◆ EXERCISE DETAILS: Return each line of the records with nothing changed, pictures excepted.

◆ PROVIDED INFORMATION:
★ ★ ★

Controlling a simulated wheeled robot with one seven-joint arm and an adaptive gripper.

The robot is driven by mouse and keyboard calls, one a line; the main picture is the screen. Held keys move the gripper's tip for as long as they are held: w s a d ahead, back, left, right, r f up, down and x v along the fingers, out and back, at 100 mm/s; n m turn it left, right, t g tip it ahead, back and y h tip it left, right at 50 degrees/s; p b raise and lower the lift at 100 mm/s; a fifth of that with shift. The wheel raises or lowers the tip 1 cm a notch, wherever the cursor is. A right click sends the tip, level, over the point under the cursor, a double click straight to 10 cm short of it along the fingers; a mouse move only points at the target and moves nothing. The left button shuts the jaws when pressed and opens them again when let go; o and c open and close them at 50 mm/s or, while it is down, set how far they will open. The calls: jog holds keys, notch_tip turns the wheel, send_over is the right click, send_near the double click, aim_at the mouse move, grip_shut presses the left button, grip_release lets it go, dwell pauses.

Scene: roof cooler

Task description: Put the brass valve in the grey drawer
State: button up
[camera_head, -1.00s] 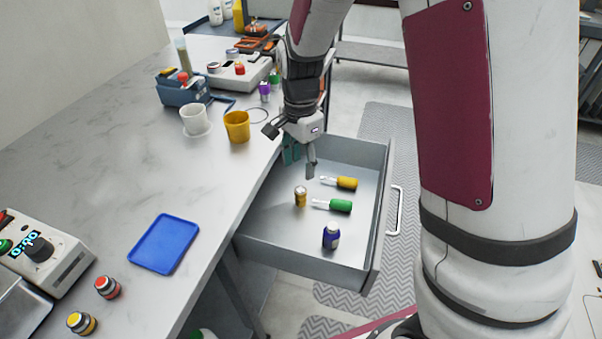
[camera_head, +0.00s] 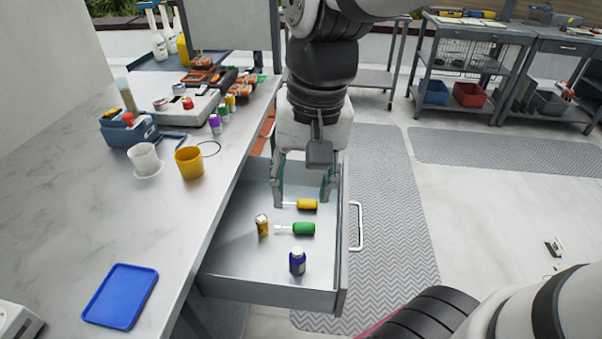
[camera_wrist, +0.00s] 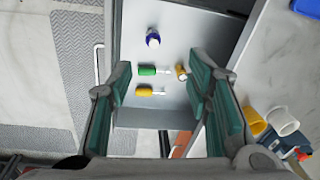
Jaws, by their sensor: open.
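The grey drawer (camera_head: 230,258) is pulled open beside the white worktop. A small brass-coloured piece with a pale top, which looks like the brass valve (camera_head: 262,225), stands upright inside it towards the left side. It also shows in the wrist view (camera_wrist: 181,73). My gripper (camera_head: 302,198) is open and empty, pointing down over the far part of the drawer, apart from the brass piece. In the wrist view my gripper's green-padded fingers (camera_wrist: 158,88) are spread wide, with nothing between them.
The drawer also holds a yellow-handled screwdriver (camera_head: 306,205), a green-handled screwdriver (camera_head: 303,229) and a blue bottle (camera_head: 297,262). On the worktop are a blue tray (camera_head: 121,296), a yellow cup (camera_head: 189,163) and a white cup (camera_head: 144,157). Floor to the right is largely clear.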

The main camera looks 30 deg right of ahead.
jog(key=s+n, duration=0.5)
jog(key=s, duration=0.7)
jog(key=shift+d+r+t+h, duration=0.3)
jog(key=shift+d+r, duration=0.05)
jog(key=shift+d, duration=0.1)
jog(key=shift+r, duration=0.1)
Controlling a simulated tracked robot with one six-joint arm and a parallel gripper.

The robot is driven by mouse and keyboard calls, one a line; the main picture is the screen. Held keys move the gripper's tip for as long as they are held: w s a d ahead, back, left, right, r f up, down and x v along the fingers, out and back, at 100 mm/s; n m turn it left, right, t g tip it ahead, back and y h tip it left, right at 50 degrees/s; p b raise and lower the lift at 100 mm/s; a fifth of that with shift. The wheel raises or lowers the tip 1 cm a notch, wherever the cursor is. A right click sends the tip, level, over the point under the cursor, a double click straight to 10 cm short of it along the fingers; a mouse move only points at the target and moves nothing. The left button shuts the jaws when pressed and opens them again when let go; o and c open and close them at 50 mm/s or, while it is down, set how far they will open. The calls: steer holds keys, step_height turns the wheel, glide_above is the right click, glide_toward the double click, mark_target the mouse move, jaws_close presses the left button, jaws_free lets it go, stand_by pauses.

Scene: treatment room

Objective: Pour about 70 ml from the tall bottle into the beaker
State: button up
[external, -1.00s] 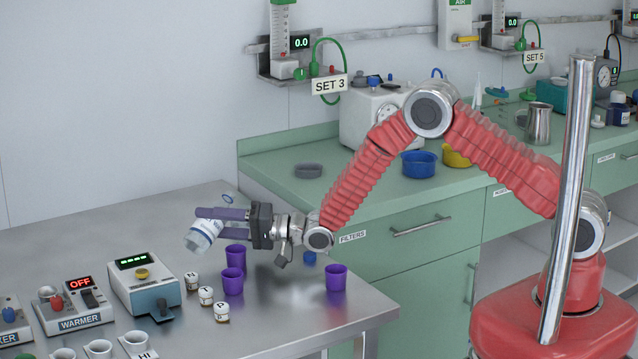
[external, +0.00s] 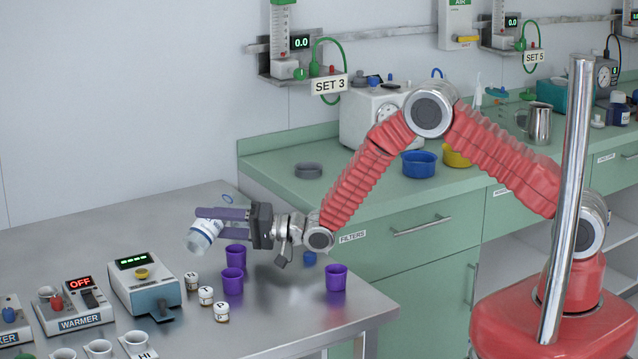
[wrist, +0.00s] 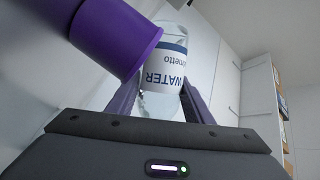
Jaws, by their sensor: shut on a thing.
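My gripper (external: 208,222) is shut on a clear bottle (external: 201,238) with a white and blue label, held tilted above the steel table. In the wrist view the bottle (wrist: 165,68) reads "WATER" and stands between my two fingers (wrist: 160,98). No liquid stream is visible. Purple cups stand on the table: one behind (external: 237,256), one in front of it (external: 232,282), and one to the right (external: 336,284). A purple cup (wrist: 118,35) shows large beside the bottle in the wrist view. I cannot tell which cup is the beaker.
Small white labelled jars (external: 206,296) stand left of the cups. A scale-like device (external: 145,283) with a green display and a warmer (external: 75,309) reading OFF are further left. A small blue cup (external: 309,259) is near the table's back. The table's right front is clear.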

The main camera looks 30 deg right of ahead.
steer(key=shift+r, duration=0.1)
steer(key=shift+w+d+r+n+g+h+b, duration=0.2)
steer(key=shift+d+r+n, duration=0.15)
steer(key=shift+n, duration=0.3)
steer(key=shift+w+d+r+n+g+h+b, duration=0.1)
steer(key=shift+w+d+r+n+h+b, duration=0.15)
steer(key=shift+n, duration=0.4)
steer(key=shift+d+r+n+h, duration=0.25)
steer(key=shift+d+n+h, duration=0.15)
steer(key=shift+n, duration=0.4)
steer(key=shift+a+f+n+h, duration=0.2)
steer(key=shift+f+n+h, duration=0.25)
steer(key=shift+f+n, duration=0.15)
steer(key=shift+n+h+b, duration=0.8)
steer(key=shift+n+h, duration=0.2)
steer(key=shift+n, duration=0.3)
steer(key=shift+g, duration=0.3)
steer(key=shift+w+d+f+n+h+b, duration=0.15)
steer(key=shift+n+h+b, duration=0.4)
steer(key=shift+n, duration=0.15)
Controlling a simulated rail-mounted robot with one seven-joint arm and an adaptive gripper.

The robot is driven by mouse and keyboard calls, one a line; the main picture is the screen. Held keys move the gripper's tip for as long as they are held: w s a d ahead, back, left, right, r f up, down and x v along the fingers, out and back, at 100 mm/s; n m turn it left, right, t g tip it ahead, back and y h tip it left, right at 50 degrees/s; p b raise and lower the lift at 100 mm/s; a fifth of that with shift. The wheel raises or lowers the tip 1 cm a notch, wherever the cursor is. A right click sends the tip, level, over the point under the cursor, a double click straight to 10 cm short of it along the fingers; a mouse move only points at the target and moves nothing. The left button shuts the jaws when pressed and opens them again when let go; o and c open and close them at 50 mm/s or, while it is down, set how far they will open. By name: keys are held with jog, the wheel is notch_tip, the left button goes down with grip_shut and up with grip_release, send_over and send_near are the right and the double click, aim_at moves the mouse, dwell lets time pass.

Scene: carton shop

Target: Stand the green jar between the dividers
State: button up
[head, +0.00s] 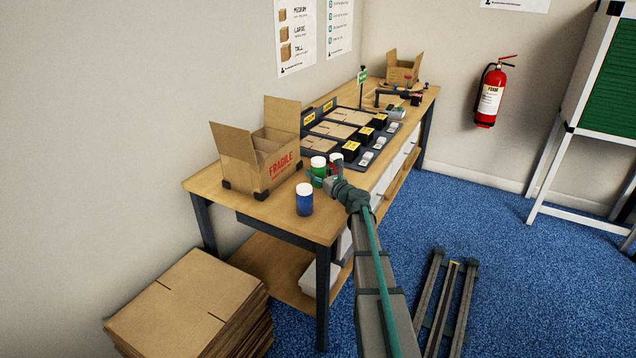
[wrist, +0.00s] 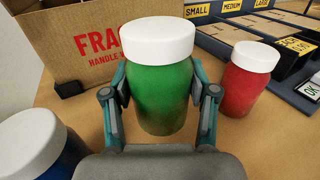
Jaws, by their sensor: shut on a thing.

★ ★ ★

◆ WORKED SOLUTION:
Controlling a simulated wheeled robot with one seven-joint arm and an adaptive gripper.

The robot is driven by mouse and keyboard calls, one a line; the main picture is the screen. Held keys move the gripper's tip for as long as they are held: w s a d ahead, back, left, right, r f up, down and x v along the fingers, out and back, at 100 mm/s; n m turn it left, right, t g tip it ahead, back and y h tip it left, right at 50 degrees/s; p b raise and lower the lift at 100 mm/s; a fifth of that with shift. The wheel raises or lowers the tip 1 cm a notch, wherever the cursor is. A right click sends the tip, level, over the point under the cursor, a double click straight to 10 cm short of it along the fingers; a mouse move only points at the target and moves nothing. The left button shuts the jaws when pressed and opens them again when let go; o and c open and close them at 50 mm/s or, while it is down, set how far they will open. The calls: jog holds keys, notch_tip turns the wheel, send_over is the right click, send_near the double click, aim_at the mouse move, grip_shut presses the left button, grip_release lets it go, dwell pauses.

Scene: roof cooler

Task description: Put the brass valve in the grey drawer
State: button up
[camera_head, -1.00s] 
[camera_head, +0.00s] 
[camera_wrist, +0.00s] 
Jaws, by their sensor: open.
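The grey drawer (camera_head: 230,258) is pulled open beside the white worktop. A small brass-coloured piece with a pale top, which looks like the brass valve (camera_head: 262,225), stands upright inside it towards the left side. It also shows in the wrist view (camera_wrist: 181,73). My gripper (camera_head: 302,198) is open and empty, pointing down over the far part of the drawer, apart from the brass piece. In the wrist view my gripper's green-padded fingers (camera_wrist: 158,88) are spread wide, with nothing between them.
The drawer also holds a yellow-handled screwdriver (camera_head: 306,205), a green-handled screwdriver (camera_head: 303,229) and a blue bottle (camera_head: 297,262). On the worktop are a blue tray (camera_head: 121,296), a yellow cup (camera_head: 189,163) and a white cup (camera_head: 144,157). Floor to the right is largely clear.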

The main camera looks 30 deg right of ahead.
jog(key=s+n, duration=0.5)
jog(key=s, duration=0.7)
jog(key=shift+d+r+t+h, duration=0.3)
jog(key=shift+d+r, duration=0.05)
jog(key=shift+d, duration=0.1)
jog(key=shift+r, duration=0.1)
Controlling a simulated tracked robot with one six-joint arm and a parallel gripper.

The robot is driven by mouse and keyboard calls, one a line; the main picture is the screen. Held keys move the gripper's tip for as long as they are held: w s a d ahead, back, left, right, r f up, down and x v along the fingers, out and back, at 100 mm/s; n m turn it left, right, t g tip it ahead, back and y h tip it left, right at 50 degrees/s; p b raise and lower the lift at 100 mm/s; a fifth of that with shift. The wheel raises or lowers the tip 1 cm a notch, wherever the cursor is. A right click sends the tip, level, over the point under the cursor, a double click straight to 10 cm short of it along the fingers; a mouse move only points at the target and moves nothing. The left button shuts the jaws when pressed and opens them again when let go; o and c open and close them at 50 mm/s or, while it is down, set how far they will open. The calls: steer holds keys, step_height turns the wheel, glide_above is the right click, glide_toward the double click, mark_target the mouse move, jaws_close presses the left button, jaws_free lets it go, stand_by pauses.

Scene: treatment room

Objective: Pour about 70 ml from the tall bottle into the beaker
State: button up
[external, -1.00s] 
[external, +0.00s] 
[wrist, +0.00s] 
Jaws, by their sensor: shut on a thing.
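My gripper (external: 208,222) is shut on a clear bottle (external: 201,238) with a white and blue label, held tilted above the steel table. In the wrist view the bottle (wrist: 165,68) reads "WATER" and stands between my two fingers (wrist: 160,98). No liquid stream is visible. Purple cups stand on the table: one behind (external: 237,256), one in front of it (external: 232,282), and one to the right (external: 336,284). A purple cup (wrist: 118,35) shows large beside the bottle in the wrist view. I cannot tell which cup is the beaker.
Small white labelled jars (external: 206,296) stand left of the cups. A scale-like device (external: 145,283) with a green display and a warmer (external: 75,309) reading OFF are further left. A small blue cup (external: 309,259) is near the table's back. The table's right front is clear.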

The main camera looks 30 deg right of ahead.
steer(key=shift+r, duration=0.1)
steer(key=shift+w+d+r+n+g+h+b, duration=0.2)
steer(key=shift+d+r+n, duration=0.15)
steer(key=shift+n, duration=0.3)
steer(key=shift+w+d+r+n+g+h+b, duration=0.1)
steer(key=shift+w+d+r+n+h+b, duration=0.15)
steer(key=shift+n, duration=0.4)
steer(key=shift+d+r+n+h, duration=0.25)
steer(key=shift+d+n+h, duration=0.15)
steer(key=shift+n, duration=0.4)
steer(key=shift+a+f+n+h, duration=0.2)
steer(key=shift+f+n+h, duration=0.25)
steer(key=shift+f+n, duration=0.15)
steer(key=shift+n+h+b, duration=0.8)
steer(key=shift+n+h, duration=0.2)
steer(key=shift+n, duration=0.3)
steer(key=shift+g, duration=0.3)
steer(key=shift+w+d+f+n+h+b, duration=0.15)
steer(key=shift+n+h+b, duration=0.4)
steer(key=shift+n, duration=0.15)
Controlling a simulated rail-mounted robot with one seven-joint arm and an adaptive gripper.

The robot is driven by mouse and keyboard calls, one a line; the main picture is the screen. Held keys move the gripper's tip for as long as they are held: w s a d ahead, back, left, right, r f up, down and x v along the fingers, out and back, at 100 mm/s; n m turn it left, right, t g tip it ahead, back and y h tip it left, right at 50 degrees/s; p b raise and lower the lift at 100 mm/s; a fifth of that with shift. The wheel raises or lowers the tip 1 cm a notch, wherever the cursor is. A right click sends the tip, level, over the point under the cursor, a double click straight to 10 cm short of it along the fingers; a mouse move only points at the target and moves nothing. The left button shuts the jaws when pressed and opens them again when let go; o and c open and close them at 50 mm/s or, while it is down, set how far they will open. By name: keys are held with jog, the wheel is notch_tip, the left button goes down with grip_shut and up with grip_release, send_over and send_near are the right and the double click, aim_at moves the mouse, dwell lets time pass.

Scene: carton shop

Target: Stand the green jar between the dividers
State: button up
[head, +0.00s] 
[wrist, +0.00s] 
Jaws, by their sensor: shut on a thing.

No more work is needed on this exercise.